## Exercise input
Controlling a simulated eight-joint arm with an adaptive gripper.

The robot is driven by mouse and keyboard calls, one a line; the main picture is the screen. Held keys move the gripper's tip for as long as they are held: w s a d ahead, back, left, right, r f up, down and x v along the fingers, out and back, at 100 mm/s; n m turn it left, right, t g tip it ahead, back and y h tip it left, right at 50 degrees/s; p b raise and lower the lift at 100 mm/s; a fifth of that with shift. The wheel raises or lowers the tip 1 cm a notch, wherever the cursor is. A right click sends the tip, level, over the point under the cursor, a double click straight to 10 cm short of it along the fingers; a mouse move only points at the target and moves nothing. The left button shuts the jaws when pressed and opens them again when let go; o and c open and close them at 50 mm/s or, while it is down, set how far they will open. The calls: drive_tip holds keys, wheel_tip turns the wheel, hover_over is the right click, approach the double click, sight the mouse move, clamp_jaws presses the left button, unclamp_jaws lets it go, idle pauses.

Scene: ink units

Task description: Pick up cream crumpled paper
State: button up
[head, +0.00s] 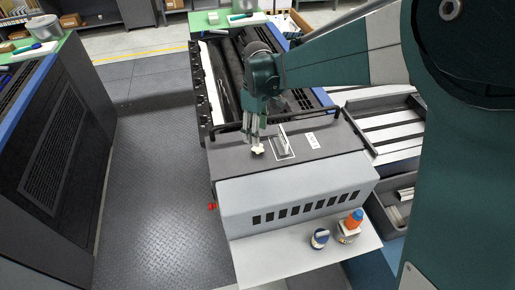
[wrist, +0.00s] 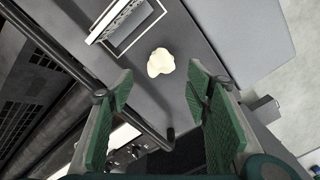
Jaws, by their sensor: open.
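The cream crumpled paper (wrist: 160,62) is a small pale lump lying on the dark grey top of the machine (head: 223,163). In the head view the paper (head: 258,150) shows just below my gripper (head: 256,136). In the wrist view my gripper (wrist: 160,95) is open, with its green-padded fingers spread to either side. The paper lies ahead of the gap between the fingertips, and neither finger touches it.
A small upright plate (head: 283,138) stands inside a white outline just right of the paper. A dark handle rail (wrist: 80,60) runs along the machine's edge. A lower shelf (head: 275,253) holds an orange-topped bottle (head: 355,219) and a blue-and-white container (head: 320,238).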

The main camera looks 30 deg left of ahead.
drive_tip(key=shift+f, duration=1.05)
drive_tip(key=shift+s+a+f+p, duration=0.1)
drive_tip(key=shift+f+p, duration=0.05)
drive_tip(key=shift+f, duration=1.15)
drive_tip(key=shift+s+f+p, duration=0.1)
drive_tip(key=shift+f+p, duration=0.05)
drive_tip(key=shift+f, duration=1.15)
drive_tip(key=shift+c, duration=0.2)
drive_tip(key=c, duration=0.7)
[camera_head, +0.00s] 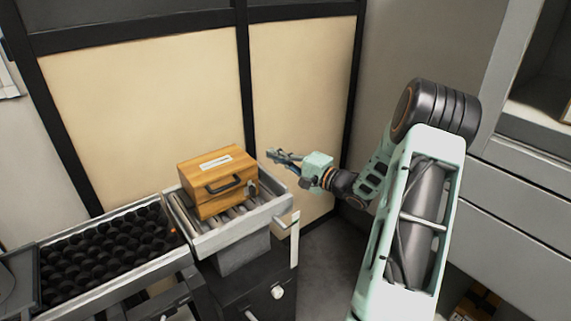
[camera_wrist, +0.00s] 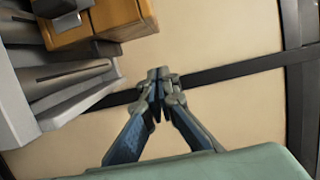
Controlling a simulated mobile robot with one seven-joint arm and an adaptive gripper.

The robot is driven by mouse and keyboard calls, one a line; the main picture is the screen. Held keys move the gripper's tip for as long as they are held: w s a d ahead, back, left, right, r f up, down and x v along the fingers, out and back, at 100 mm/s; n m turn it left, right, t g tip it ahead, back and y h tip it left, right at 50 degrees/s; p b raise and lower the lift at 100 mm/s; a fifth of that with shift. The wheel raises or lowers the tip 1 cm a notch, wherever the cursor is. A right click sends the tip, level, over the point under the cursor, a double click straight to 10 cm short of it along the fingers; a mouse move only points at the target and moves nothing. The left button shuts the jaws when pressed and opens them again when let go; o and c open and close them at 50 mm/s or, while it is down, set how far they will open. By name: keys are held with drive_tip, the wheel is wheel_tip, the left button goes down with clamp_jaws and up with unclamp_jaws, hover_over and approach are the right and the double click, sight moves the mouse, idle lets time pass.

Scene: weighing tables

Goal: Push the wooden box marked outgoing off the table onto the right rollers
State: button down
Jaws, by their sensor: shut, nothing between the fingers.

## Aim
All of the material above is to be copied exactly, except for its images.

## Solution for this task
Controlling a simulated eight-joint arm with an adaptive gripper.

The robot is driven by mouse and keyboard calls, one a line; the main picture is the screen. Held keys move the gripper's tip for as long as they are held: w s a d ahead, back, left, right, r f up, down and x v along the fingers, out and back, at 100 mm/s; n m turn it left, right, t g tip it ahead, back and y h tip it left, right at 50 degrees/s; p b raise and lower the lift at 100 mm/s; a fifth of that with shift. The wheel raises or lowers the tip 1 cm a notch, wherever the cursor is. A right click sends the tip, level, over the point under the cursor, a double click straight to 10 cm short of it along the fingers; a mouse move only points at the target and moves nothing. The left button shuts the jaws when pressed and opens them again when let go; o and c open and close them at 50 mm/s or, while it is down, set how far they will open. The calls: drive_tip holds keys, wheel_tip turns the wheel, hover_over is the right click, approach the double click, sight the mouse move, clamp_jaws presses the left button, unclamp_jaws lets it go, idle pauses.

Scene: ink units

Task description: Pick up cream crumpled paper
State: button up
[head, +0.00s] 
[wrist, +0.00s] 
Jaws, by their sensor: open.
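The cream crumpled paper (wrist: 160,62) is a small pale lump lying on the dark grey top of the machine (head: 223,163). In the head view the paper (head: 258,150) shows just below my gripper (head: 256,136). In the wrist view my gripper (wrist: 160,95) is open, with its green-padded fingers spread to either side. The paper lies ahead of the gap between the fingertips, and neither finger touches it.
A small upright plate (head: 283,138) stands inside a white outline just right of the paper. A dark handle rail (wrist: 80,60) runs along the machine's edge. A lower shelf (head: 275,253) holds an orange-topped bottle (head: 355,219) and a blue-and-white container (head: 320,238).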

The main camera looks 30 deg left of ahead.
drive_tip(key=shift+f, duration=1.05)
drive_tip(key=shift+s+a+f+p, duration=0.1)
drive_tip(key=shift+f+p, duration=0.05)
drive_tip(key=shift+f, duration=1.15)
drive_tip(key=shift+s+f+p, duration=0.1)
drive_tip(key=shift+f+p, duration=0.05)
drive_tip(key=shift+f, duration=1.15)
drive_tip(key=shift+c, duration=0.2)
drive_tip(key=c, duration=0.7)
[camera_head, +0.00s] 
[camera_wrist, +0.00s] 
Controlling a simulated mobile robot with one seven-joint arm and an adaptive gripper.

The robot is driven by mouse and keyboard calls, one a line; the main picture is the screen. Held keys move the gripper's tip for as long as they are held: w s a d ahead, back, left, right, r f up, down and x v along the fingers, out and back, at 100 mm/s; n m turn it left, right, t g tip it ahead, back and y h tip it left, right at 50 degrees/s; p b raise and lower the lift at 100 mm/s; a fifth of that with shift. The wheel raises or lowers the tip 1 cm a notch, wherever the cursor is. A right click sends the tip, level, over the point under the cursor, a double click straight to 10 cm short of it along the fingers; a mouse move only points at the target and moves nothing. The left button shuts the jaws when pressed and opens them again when let go; o and c open and close them at 50 mm/s or, while it is down, set how far they will open. By name: keys are held with drive_tip, the wheel is wheel_tip, the left button goes down with clamp_jaws and up with unclamp_jaws, hover_over and approach are the right and the double click, sight moves the mouse, idle lets time pass.

Scene: weighing tables

Goal: Push the wooden box marked outgoing off the table onto the right rollers
State: button down
Jaws, by their sensor: shut, nothing between the fingers.

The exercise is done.